--- START DATA SHOWN ---
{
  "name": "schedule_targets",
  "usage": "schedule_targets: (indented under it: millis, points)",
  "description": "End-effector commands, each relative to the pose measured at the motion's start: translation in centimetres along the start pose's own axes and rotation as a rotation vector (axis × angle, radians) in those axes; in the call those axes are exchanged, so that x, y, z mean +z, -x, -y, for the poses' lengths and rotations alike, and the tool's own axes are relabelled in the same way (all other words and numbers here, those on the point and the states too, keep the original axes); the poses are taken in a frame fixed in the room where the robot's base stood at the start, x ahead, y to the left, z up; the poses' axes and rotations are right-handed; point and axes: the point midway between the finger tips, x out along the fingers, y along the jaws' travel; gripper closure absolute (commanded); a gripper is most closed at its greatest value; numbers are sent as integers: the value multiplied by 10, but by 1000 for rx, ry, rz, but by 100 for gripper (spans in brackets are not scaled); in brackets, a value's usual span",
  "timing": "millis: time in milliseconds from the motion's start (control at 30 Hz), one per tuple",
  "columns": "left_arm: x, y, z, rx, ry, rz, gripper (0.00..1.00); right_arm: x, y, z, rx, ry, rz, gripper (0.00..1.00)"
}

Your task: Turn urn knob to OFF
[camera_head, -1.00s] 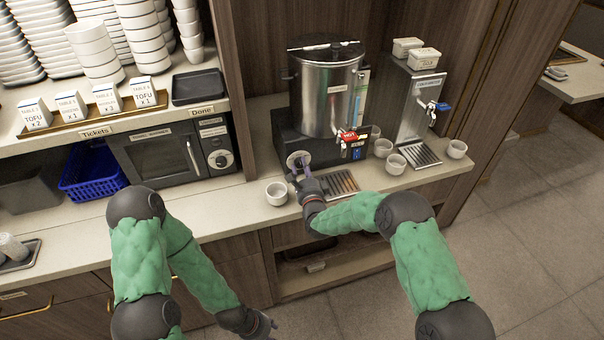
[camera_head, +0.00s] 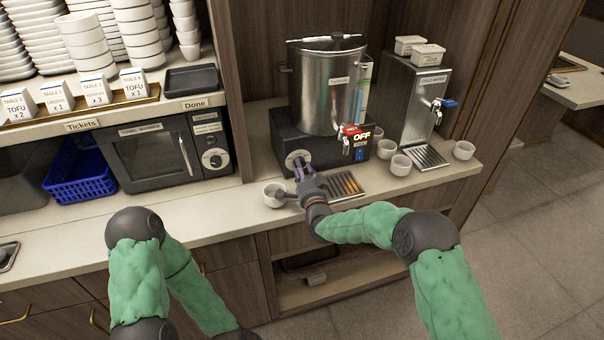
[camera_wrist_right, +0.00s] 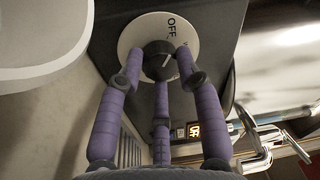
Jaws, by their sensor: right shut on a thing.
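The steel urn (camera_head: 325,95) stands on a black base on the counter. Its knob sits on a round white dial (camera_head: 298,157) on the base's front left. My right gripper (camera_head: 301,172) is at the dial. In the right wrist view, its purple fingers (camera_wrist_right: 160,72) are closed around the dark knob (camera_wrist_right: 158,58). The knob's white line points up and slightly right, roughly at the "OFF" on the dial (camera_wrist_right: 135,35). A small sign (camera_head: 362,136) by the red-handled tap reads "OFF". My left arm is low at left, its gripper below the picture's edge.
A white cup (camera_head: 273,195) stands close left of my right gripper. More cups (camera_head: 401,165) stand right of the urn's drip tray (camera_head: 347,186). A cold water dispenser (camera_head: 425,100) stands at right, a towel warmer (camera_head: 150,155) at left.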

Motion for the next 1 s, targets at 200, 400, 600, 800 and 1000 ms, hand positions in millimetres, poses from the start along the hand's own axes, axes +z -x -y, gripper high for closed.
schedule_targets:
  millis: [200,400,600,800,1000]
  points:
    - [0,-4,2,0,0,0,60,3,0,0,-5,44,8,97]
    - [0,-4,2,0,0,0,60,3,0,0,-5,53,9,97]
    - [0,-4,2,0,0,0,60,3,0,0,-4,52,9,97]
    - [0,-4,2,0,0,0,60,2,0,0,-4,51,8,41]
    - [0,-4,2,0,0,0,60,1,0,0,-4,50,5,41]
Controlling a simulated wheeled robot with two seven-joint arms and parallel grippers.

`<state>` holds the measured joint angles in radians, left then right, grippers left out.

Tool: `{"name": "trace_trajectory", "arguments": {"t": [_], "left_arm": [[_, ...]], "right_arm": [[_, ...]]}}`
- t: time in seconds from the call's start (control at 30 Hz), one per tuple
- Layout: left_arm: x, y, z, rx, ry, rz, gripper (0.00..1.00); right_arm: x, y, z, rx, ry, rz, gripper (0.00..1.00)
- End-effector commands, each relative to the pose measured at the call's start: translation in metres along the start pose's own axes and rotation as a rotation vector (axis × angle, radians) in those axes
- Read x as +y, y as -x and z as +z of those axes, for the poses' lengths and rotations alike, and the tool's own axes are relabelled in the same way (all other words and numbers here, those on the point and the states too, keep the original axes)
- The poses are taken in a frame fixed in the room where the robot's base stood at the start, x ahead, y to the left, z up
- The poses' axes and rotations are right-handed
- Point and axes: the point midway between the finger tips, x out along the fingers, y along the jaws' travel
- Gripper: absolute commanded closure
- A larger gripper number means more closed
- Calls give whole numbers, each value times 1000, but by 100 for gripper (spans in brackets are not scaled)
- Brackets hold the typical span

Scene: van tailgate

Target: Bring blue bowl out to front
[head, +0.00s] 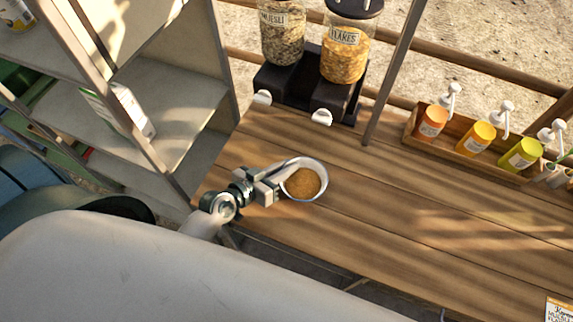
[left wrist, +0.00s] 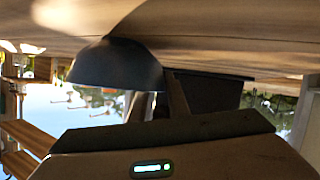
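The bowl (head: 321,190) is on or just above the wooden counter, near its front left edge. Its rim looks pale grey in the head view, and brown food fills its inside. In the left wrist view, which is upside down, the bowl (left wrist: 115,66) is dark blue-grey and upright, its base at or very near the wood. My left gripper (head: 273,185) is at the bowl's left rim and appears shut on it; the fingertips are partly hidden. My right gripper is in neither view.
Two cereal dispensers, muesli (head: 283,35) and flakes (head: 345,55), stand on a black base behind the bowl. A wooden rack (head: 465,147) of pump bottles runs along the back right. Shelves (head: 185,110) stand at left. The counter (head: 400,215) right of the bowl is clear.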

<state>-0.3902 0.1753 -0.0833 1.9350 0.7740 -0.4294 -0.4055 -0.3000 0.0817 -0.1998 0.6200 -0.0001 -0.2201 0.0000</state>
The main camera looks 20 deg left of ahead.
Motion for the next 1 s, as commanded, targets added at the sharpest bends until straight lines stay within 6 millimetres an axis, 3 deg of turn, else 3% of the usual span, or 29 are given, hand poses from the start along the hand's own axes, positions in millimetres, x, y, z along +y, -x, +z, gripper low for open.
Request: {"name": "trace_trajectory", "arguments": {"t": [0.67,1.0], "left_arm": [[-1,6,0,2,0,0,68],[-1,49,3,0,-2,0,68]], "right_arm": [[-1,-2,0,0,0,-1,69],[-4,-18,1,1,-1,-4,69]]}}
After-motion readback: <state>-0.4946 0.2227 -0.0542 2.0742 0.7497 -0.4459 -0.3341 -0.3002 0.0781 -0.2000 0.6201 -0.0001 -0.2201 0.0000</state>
--- END DATA SHOWN ---
### YOUR GOAL
Please list every line of the records that contains "grippers".

### RESULT OF THIS EXERCISE
Controlling a simulated wheeled robot with two seven-joint arms and parallel grippers.
`<state>` holds the measured joint angles in radians, left then right, grippers left out.

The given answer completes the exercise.